GNOME Bugzilla – Bug 321273
Problem where dogtail stops working altogether
Last modified: 2006-06-16 23:50:28 UTC
We've been running into problems where Dogtail stops working after a while, with tracebacks like the following; a restart of the session seems to fix it: Traceback (most recent call last):
+ Trace 64018
from dogtail import tree File "/home/boston/dmalcolm/coding/dogtail/active-copy/dogtail/dogtail/tree.py", line 1013, in ? test = root.children File "/home/boston/dmalcolm/coding/dogtail/active-copy/dogtail/dogtail/tree.py", line 336, in __getattr__ children.append (Node (self.__accessible.getChildAtIndex (i))) File "/home/boston/dmalcolm/coding/dogtail/active-copy/dogtail/dogtail/tree.py", line 263, in __init__ action = self.__accessible.getAction()
AssertionError
Looks like what is happening is that a single dodgy application can currently bring this initialization down: atspi.registry.getDesktop().getName() 'main' >>> atspi.registry.getDesktop().getChildCount() 11 >>> atspi.registry.getDesktop().getChildAtIndex(0) <atspi.Application object at 0xb7f81050> >>> atspi.registry.getDesktop().getChildAtIndex(0).getName() 'gnome-terminal' >>> atspi.registry.getDesktop().getChildAtIndex(1).getName() 'metacity' >>> atspi.registry.getDesktop().getChildAtIndex(2).getName() Traceback (most recent call last):
+ Trace 64019
AssertionError >>> atspi.registry.getDesktop().getChildAtIndex(3).getName() 'gnome-panel'
etc
Could you find out which application is at index 2?

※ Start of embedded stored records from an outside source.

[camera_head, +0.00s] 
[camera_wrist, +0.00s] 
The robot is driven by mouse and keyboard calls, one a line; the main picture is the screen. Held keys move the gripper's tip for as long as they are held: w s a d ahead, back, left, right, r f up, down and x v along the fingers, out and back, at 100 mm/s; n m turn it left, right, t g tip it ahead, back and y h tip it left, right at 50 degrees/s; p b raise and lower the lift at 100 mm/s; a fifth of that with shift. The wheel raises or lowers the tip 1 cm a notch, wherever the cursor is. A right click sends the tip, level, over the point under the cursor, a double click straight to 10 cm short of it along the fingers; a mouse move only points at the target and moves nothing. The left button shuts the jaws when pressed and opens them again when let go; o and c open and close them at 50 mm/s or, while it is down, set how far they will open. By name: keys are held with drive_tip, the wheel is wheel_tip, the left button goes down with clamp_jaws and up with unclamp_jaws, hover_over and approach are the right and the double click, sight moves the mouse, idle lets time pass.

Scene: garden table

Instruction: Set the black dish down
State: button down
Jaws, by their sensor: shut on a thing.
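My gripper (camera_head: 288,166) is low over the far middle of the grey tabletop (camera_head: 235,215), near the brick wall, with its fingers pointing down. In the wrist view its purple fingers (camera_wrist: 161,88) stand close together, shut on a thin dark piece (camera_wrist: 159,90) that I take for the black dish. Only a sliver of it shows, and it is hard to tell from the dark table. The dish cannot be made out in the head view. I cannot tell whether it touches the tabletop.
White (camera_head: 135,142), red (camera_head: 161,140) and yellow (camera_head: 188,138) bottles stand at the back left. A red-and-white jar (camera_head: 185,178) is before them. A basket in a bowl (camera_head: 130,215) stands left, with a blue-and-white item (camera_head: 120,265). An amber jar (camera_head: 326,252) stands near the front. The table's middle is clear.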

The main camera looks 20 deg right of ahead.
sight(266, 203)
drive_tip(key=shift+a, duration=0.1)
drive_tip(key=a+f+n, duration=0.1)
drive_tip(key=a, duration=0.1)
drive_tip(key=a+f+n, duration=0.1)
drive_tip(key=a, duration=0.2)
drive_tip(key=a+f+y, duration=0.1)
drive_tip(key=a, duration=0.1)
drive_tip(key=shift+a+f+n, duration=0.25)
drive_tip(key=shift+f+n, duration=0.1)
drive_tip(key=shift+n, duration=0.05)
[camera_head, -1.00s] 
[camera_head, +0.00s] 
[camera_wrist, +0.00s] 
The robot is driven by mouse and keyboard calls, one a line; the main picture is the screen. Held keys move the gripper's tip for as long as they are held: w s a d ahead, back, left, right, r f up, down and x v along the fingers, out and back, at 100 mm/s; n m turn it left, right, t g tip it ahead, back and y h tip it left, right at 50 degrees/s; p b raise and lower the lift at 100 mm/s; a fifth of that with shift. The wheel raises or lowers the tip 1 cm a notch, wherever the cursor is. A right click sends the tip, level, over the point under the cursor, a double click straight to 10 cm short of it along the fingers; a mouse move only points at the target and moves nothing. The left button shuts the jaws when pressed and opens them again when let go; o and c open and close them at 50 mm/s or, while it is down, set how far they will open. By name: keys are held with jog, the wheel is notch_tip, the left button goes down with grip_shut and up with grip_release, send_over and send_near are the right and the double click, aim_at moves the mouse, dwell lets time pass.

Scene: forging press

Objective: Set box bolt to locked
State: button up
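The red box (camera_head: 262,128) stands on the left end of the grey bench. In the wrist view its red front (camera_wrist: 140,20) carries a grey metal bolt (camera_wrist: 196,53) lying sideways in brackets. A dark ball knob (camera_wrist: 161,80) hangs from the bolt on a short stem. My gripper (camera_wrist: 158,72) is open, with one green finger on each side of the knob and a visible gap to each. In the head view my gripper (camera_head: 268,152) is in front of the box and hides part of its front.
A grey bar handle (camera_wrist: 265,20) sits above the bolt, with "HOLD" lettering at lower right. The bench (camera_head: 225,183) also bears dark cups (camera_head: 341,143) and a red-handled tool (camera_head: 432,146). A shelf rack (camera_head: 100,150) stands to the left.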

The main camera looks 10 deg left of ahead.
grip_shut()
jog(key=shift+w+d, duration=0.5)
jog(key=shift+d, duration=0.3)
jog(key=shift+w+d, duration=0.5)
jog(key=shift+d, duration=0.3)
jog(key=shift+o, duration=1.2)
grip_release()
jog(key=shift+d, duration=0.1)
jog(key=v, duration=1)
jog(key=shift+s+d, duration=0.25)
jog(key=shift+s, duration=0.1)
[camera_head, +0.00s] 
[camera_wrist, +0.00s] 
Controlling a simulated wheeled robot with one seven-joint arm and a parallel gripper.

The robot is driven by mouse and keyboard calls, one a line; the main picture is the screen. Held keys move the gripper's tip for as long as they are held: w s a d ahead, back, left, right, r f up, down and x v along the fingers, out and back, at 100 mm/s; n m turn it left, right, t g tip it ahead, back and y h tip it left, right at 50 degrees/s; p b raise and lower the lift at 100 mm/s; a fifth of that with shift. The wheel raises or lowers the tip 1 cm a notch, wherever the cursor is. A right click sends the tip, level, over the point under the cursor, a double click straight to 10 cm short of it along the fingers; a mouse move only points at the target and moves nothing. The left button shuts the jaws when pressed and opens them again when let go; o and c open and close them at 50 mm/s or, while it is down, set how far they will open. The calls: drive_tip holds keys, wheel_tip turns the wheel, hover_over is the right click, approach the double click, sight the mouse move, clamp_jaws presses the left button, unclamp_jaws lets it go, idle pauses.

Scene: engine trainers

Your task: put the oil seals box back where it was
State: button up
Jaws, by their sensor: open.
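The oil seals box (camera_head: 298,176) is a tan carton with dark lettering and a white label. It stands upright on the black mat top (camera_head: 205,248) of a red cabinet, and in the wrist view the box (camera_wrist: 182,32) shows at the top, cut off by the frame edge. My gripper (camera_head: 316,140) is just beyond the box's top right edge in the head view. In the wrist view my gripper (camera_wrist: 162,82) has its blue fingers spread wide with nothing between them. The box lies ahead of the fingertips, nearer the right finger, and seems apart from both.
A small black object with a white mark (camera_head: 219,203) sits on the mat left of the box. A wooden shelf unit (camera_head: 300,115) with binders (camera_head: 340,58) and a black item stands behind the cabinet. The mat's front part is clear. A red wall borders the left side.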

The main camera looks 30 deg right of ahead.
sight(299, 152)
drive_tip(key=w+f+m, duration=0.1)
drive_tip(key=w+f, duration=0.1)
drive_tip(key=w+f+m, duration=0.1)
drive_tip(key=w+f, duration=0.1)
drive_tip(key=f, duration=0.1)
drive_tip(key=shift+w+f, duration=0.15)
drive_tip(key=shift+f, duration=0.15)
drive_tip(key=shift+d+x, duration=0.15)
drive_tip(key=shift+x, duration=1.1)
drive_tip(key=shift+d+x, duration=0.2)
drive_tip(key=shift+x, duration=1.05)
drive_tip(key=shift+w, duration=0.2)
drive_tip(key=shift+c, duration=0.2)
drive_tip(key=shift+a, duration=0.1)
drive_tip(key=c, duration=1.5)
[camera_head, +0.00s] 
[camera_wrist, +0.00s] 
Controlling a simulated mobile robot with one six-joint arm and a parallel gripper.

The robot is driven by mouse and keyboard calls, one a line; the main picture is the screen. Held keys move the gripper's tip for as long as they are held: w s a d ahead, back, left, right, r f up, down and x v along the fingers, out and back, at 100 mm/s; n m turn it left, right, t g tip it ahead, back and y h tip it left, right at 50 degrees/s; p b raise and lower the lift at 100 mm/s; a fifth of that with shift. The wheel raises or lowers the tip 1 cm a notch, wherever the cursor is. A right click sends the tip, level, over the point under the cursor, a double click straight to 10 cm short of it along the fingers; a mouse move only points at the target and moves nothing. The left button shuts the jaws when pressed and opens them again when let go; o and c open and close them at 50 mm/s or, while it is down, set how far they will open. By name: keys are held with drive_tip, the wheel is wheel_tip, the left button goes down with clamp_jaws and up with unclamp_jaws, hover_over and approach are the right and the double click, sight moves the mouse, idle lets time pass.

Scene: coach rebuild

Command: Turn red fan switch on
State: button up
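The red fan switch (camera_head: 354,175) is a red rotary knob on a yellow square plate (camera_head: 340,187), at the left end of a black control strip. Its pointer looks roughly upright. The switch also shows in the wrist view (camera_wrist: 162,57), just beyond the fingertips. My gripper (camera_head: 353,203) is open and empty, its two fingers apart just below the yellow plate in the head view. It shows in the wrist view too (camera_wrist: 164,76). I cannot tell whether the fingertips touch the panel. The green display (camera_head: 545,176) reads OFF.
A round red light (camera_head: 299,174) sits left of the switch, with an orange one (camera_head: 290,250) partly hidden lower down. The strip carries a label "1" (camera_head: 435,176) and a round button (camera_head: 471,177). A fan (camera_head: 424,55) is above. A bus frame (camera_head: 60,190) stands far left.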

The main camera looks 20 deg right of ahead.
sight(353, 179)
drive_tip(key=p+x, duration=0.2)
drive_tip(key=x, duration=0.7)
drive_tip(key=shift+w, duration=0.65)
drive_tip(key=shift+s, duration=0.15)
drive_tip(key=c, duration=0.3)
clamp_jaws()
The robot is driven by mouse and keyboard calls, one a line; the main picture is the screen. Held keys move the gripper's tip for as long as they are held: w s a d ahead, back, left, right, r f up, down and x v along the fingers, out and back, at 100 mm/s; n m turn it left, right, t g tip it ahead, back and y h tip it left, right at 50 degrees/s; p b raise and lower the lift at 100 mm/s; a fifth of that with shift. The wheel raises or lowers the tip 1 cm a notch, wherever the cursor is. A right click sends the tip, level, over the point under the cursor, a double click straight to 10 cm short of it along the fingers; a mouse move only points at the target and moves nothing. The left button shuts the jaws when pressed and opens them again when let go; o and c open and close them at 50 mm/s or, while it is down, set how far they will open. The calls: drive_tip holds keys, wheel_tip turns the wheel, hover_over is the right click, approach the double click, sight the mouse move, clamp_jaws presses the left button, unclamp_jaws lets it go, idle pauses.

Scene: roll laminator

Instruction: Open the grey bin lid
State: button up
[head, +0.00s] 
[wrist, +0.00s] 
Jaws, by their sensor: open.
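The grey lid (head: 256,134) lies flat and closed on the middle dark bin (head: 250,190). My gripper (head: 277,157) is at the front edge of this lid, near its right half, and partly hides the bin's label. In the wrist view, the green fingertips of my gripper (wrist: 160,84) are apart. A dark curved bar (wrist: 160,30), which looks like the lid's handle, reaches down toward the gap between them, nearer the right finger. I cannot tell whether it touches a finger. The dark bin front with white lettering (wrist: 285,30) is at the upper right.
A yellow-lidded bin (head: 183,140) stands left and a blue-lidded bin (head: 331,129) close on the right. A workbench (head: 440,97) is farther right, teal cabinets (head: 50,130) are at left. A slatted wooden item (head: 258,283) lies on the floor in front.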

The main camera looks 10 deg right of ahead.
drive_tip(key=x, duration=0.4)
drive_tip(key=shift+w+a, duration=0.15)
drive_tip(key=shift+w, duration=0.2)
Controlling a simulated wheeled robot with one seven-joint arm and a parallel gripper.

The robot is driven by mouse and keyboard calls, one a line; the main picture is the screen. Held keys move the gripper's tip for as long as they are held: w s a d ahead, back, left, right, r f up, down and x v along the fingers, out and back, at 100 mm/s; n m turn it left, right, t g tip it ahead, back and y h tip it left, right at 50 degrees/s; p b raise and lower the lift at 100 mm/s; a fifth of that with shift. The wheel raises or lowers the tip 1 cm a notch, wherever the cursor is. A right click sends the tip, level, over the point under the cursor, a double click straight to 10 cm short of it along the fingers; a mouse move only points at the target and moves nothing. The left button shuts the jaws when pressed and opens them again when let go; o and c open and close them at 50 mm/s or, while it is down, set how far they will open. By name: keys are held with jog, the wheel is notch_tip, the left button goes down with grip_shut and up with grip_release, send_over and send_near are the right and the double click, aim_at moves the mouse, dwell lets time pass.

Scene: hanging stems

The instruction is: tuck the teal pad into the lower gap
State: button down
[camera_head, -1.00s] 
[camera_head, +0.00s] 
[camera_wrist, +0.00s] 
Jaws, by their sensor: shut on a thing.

I went through all of them and there were two indexes for which checkSelf failed (2 and 4 below). I couldn't spot any apps that were missing; maybe there's some kind of stale reference? >>> import atspi >>> atspi.registry.getDesktop().getChildCount() 11 >>> atspi.registry.getDesktop().getChildAtIndex(0).getName() 'gnome-terminal' >>> atspi.registry.getDesktop().getChildAtIndex(1).getName() 'metacity' >>> atspi.registry.getDesktop().getChildAtIndex(2).getName() Traceback (most recent call last):
+ Trace 64020
AssertionError >>> atspi.registry.getDesktop().getChildAtIndex(3).getName() 'gnome-panel' >>> atspi.registry.getDesktop().getChildAtIndex(4).getName() Traceback (most recent call last):
AssertionError >>> atspi.registry.getDesktop().getChildAtIndex(5).getName() 'notification-area-applet' >>> atspi.registry.getDesktop().getChildAtIndex(6).getName() 'nautilus' >>> atspi.registry.getDesktop().getChildAtIndex(7).getName() 'evolution' >>> atspi.registry.getDesktop().getChildAtIndex(8).getName() 'epiphany' >>> atspi.registry.getDesktop().getChildAtIndex(9).getName() 'mixer_applet2' >>> atspi.registry.getDesktop().getChildAtIndex(10).getName() 'gramps' >>> atspi.registry.getDesktop().getChildAtIndex(11).getName() Traceback (most recent call last):
AssertionError >>> atspi.registry.getDesktop().getChildAtIndex(4).getName() Traceback (most recent call last):
AssertionError >>> atspi.registry.getDesktop().getChildAtIndex(4)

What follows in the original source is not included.